Tartuffe Essay Overview

The folllowing sample essay on Tartuffe Essay discusses it in detail, offering basic facts and pros and cons associated with it. To read the essay’s introduction, body and conclusion, scroll down.

Tartuffe, a play by Jean-Baptiste Poquelin Moliere, is a poignant story about a man, Orgon, who is totally and completely taken in and blinded by a scoundrel named Tartuffe. Orgon has utter faith and shows unconditional love for this “poor pious man,” Tartuffe. Orgon is willing to sacrifice everything… his wife, his family, his daughter’s happiness and even his large estate.

Orgon believes that under Tratuffe’s tutelage “… my soul’s been freed from earthly loves, and every human tie:/ My mother, children, brother and wife could die, /And I’d not feel a single moment’s pain” (I, v, 18-20).

This story of deceit leads the reader to believe that all will be lost and that evil will triumph over good.
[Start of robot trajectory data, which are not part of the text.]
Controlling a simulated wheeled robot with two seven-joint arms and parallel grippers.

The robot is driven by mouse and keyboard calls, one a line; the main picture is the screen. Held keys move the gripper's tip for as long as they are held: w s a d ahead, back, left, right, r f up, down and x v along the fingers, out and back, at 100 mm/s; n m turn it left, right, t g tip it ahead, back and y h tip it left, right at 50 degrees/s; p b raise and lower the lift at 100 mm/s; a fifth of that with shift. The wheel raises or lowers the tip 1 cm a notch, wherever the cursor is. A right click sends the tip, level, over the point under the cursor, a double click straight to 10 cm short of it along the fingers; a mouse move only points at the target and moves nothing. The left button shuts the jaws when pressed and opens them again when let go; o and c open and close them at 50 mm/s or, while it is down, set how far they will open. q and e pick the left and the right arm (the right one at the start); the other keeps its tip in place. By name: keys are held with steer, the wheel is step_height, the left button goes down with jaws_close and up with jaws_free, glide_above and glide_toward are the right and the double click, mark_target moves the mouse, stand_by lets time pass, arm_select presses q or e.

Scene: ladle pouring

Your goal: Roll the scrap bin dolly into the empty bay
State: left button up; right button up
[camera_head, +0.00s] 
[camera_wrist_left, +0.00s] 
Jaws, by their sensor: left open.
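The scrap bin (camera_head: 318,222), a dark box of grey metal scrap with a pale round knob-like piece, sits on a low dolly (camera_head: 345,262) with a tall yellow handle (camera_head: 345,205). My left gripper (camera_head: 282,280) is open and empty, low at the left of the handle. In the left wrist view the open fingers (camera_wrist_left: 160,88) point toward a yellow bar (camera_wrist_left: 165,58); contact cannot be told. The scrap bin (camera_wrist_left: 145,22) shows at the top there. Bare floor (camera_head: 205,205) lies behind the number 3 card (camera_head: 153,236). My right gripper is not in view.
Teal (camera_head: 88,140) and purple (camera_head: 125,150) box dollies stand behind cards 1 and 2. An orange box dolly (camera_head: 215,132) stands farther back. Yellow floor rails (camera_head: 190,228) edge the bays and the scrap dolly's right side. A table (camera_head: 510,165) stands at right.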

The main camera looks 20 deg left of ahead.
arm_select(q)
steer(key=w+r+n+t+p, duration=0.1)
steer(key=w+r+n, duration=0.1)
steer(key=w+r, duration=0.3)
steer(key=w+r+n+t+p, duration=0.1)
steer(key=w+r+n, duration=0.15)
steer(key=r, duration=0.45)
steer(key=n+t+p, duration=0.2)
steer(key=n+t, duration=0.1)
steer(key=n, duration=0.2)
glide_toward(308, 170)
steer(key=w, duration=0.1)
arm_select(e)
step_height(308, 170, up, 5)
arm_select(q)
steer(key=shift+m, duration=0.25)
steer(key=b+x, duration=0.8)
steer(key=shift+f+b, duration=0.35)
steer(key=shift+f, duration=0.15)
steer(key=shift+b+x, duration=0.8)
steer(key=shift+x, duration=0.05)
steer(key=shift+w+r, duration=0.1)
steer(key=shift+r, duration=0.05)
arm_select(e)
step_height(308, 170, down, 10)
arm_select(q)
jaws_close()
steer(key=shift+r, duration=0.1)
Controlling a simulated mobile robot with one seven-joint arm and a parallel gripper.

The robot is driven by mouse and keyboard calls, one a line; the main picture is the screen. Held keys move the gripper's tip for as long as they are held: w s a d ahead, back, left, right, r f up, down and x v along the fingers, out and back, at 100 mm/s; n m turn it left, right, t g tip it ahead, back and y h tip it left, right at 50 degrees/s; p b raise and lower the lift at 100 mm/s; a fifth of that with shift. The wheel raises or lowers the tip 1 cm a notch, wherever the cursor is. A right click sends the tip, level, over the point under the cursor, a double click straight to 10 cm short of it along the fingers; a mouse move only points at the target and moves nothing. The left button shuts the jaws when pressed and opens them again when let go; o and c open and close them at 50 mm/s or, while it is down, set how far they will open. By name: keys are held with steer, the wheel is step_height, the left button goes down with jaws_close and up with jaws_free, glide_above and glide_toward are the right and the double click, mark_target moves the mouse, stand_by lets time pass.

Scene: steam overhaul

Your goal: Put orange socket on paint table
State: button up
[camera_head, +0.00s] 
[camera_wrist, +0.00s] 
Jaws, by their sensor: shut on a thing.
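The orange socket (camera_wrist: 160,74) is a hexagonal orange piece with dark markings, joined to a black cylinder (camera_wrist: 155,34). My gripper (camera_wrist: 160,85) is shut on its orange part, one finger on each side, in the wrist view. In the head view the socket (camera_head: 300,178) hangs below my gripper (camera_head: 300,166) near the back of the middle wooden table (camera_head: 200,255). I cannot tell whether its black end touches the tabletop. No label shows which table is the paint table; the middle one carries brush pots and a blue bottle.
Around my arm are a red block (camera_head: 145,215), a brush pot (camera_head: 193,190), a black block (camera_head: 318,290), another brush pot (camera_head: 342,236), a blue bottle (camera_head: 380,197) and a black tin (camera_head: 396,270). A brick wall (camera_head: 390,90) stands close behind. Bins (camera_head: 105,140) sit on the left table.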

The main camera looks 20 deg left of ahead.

The events that occur in the play and the emotions that the characters experience parallel the events in our everyday lives.

Such events include the power struggle between Orgon (the parent) and his children, about secret agreements, about reverse psychology and about relationships in general. Orgon has agreed to give his daughter Mariane to Valere in marriage but is now having second thoughts. He has decided that Mariane should wed Tartuffe.

He believes that Tartuffe is the most suitable husband and tries to convince her. “You’re a sweet girl … Whom I hold dear, and think most highly of “(II, i, 7).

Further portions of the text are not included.